Take the line with "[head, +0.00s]" and every line after it, through the end of the listing, and give them again exactly, pictures excluded.

- - - -

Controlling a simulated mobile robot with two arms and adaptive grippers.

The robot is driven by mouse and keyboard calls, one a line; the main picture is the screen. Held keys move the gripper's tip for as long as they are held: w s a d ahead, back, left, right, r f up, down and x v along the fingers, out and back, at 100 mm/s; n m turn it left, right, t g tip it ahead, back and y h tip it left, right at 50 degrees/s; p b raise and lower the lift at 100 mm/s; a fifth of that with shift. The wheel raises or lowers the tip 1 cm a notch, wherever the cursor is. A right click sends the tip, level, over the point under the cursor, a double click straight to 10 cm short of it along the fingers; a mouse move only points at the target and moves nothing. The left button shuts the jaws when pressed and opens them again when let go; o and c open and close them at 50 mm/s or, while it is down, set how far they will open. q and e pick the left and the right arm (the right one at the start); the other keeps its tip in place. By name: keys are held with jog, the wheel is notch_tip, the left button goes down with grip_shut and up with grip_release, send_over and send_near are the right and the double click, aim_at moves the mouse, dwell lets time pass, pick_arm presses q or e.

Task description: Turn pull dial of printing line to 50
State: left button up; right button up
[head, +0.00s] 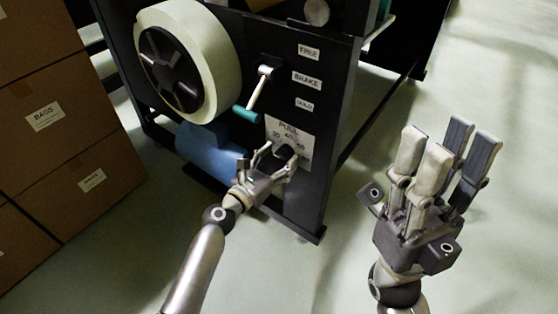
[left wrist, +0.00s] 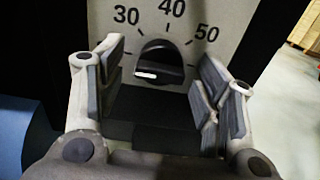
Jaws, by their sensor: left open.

- - - -

» COMPLETE RESPONSE
[head, +0.00s] 
[left wrist, +0.00s] 
Jaws, by their sensor: left open.

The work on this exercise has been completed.